La nuova Pac prevede piani strategici nazionali. Si nazionalizza l’agricoltura UE? «il Parlamento europeo ha fatto battaglia e ha bloccato la rinazionalizzazione della Pac: ci sono i piani strategici nazionali, ma le misure per fare gli ecoschemi e da prevedere nei piani strategici sono decise a Bruxelles, non c`è più come nella proposta della Commissione la totale libertà per gli Stati membri di costruirsi le misure a loro piacimento. Questo è importante perché così si evitano distorsioni di concorrenza, che potrebbero sorgere dagli aiuti e dalle politiche nazionali. Abbiamo bisogno di continuare ad avere una politica agricola comune con le regole uguali per tutti e decise a Bruxelles. Poi ci può essere una quota di flessibilità aggiuntiva per gli Stati membri in modo che le misure si possano adattare in maniera più efficace alle varie realtà territoriali dei diversi Paesi. Il Parlamento UE ha anche bloccato la ricentralizzazione: i programmi dello sviluppo rurale sono elaborati dalle Regioni e non da un unico ente come previsto dalla Commissione».

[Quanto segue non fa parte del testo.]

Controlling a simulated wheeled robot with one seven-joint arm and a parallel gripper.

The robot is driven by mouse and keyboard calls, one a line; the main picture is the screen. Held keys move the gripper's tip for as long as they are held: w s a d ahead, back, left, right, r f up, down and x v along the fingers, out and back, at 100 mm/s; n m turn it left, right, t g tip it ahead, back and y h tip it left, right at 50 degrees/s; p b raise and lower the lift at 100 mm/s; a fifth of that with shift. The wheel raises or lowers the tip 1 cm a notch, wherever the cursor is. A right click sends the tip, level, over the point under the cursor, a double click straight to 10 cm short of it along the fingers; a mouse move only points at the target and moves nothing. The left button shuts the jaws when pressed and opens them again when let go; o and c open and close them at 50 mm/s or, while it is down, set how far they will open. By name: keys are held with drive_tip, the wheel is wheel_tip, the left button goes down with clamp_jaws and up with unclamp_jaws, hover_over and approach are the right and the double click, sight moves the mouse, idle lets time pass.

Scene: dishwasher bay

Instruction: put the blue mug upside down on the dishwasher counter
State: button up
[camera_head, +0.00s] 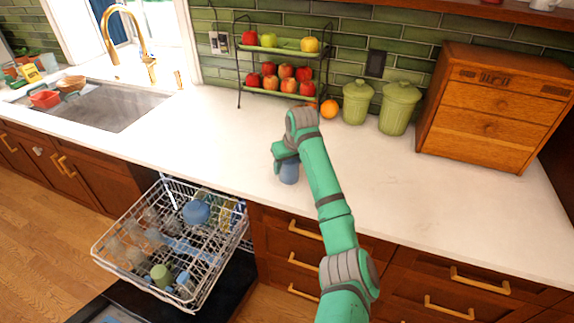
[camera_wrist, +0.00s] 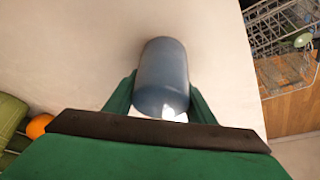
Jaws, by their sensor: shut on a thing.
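The blue mug (camera_head: 289,172) is at my gripper (camera_head: 284,160), over the white counter (camera_head: 400,190) near its front edge, in the head view. My arm hides part of it. In the wrist view, the mug (camera_wrist: 163,72) is a smooth grey-blue cylinder between the two green fingers of my gripper (camera_wrist: 160,98), which is shut on it. No handle shows. I cannot tell which end of the mug is the open one, nor whether it touches the counter.
The pulled-out dishwasher rack (camera_head: 125,267) holds a blue dish (camera_head: 196,212), a green cup (camera_head: 161,276) and glasses. A fruit stand (camera_head: 240,60), an orange (camera_head: 329,108), green canisters (camera_head: 399,108) and a wooden drawer box (camera_head: 490,115) stand at the back. Counter space around the mug is clear.

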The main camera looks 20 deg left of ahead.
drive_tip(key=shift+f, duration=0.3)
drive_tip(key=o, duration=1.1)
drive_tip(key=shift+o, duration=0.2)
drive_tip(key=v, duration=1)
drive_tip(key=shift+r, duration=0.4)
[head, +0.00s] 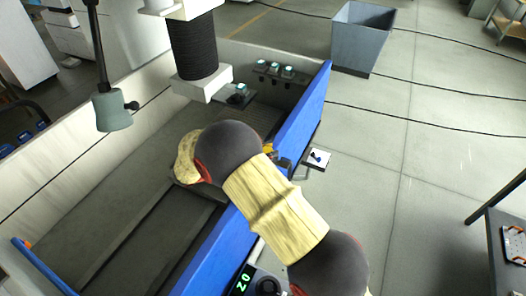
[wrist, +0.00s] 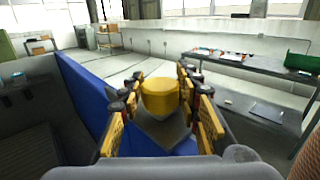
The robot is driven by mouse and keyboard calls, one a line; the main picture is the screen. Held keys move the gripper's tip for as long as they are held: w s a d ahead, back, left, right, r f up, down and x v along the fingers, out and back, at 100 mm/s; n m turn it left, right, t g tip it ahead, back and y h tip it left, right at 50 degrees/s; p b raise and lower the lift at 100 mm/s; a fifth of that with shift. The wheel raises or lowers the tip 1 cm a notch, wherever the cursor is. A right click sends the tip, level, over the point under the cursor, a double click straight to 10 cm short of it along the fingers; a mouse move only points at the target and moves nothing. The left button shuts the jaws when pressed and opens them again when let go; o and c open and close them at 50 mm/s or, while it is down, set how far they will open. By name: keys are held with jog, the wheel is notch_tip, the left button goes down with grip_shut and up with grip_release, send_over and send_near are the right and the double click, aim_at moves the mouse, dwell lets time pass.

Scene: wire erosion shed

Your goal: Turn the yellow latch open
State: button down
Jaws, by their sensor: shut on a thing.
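The yellow latch (wrist: 160,97) sits in the middle of the wrist view, on a grey plate by the blue panel of the machine tank. My gripper (wrist: 158,100) has one finger on each side of the latch and is shut on it. In the head view, a small bit of yellow (head: 268,148) shows at the blue panel (head: 304,108), beside my arm. My arm hides most of the latch and the fingers there. I cannot tell the latch's turn angle.
The open tank (head: 105,165) lies left of the blue panel. A black bellows column (head: 193,48) hangs over it. A grey bin (head: 360,38) stands on the floor behind. A workbench (wrist: 250,66) stands at the right in the wrist view. The floor right of the tank is mostly clear.

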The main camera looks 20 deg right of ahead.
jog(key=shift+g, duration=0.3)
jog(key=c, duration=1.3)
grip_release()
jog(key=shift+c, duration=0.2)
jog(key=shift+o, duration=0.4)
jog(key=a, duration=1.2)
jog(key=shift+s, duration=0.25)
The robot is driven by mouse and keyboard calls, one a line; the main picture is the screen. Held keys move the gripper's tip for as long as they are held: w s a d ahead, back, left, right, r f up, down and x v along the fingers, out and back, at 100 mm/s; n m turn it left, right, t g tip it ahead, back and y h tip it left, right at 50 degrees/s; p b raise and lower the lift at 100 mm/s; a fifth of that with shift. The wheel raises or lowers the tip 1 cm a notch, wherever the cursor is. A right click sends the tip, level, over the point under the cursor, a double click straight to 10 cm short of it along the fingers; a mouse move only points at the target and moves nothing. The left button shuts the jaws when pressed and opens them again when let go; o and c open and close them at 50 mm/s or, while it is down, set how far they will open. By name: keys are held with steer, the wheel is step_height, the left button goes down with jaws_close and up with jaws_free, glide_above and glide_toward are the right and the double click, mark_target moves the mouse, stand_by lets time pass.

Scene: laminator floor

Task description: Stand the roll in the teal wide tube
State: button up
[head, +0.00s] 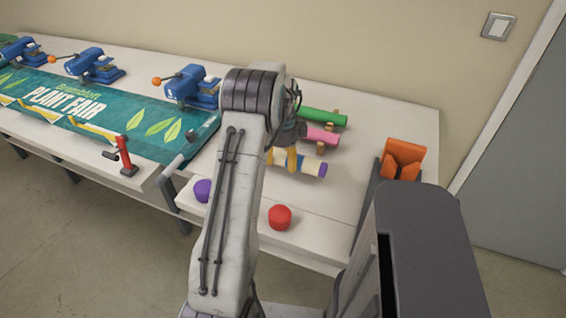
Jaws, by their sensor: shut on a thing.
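A cream roll (309,167) with a purple end and a blue band lies across the white table, beneath my gripper (282,158). The gripper's yellow fingers are shut on this roll, and the arm hides its left end. The roll looks level, and I cannot tell whether it touches the table. I cannot make out a teal wide tube in this view; my arm covers part of the table.
A green roll (322,117) and a pink roll (322,137) lie behind, by wooden pegs. A red cap (280,217) and a purple cap (203,190) sit at the front. An orange block (403,158) stands right. A teal banner (110,118) and blue clamps (194,87) fill the left.

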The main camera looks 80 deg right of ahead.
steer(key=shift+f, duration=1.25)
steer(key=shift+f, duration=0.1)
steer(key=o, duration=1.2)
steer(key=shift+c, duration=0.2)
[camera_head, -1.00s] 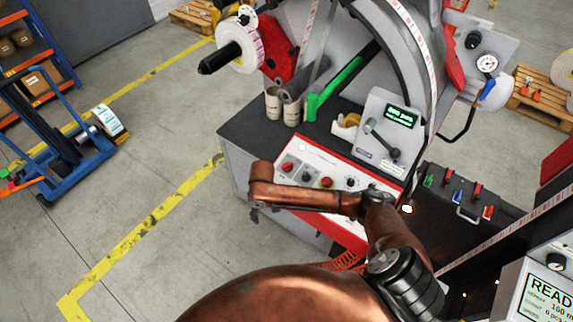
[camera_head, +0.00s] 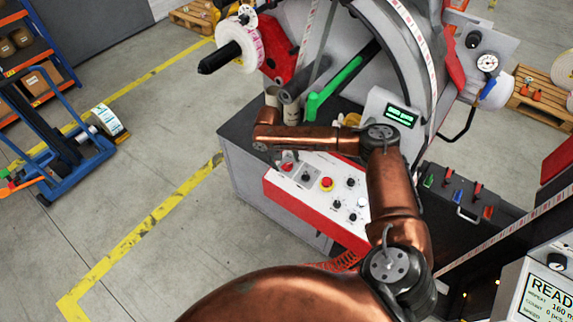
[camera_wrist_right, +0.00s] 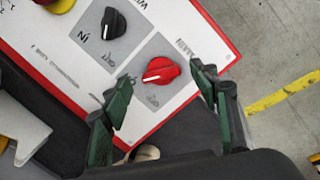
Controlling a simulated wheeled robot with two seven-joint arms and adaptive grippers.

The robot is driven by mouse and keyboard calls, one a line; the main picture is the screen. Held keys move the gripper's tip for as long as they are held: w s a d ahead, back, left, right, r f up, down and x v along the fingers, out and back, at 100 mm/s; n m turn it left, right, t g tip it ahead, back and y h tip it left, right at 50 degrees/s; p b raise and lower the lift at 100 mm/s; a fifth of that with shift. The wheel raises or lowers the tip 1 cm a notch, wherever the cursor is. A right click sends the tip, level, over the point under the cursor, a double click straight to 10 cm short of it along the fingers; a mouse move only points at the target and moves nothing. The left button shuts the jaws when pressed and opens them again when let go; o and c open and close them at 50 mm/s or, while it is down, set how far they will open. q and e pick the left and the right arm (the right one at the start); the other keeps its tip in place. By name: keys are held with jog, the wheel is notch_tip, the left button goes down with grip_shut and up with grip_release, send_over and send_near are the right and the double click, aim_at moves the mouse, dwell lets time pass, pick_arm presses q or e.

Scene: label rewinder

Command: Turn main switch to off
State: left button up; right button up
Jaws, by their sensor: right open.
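The red rotary switch (camera_wrist_right: 161,70) sits on a grey plate at one end of the control panel, its white mark pointing left in the wrist view. In the head view the red switch (camera_head: 289,166) shows just below my arm's outer end. My right gripper (camera_wrist_right: 163,74) is open, its two dark green fingers on either side of the switch in the wrist view. Nothing is between them in their grip, and I cannot tell how far above the panel they are. In the head view the fingers are hidden by the wrist. My left gripper is not in view.
The white panel (camera_head: 321,204) with red edges also carries a black rotary knob (camera_wrist_right: 113,22), a red push button on yellow (camera_head: 327,184) and several small knobs. Cardboard cores (camera_head: 291,108) and a display box (camera_head: 399,113) stand just behind my arm.

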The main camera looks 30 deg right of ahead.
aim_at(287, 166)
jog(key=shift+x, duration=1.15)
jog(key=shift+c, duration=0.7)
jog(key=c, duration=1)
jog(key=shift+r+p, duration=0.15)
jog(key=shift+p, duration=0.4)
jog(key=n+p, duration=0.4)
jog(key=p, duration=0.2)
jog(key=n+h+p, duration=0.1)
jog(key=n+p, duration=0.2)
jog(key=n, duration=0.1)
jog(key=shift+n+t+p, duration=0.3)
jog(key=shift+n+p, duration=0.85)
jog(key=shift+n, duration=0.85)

Come cambia la valutazione di Bruxelles? «La Commissione valuterà i risultati dei piani strategici, e non soltanto la loro conformità alle norme dell’UE. Prima esisteva solo il principio della condizionalità: ti do gli aiuti se fai certe cose. Ora c`è anche il controllo della performance dopo due anni: la Commissione verifica se gli obiettivi sono stati raggiunti. Se non è così lo Stato dovrà modificare il piano strategico. È una risposta alle critiche alla Pac mosse dalla Corte dei Conti europea».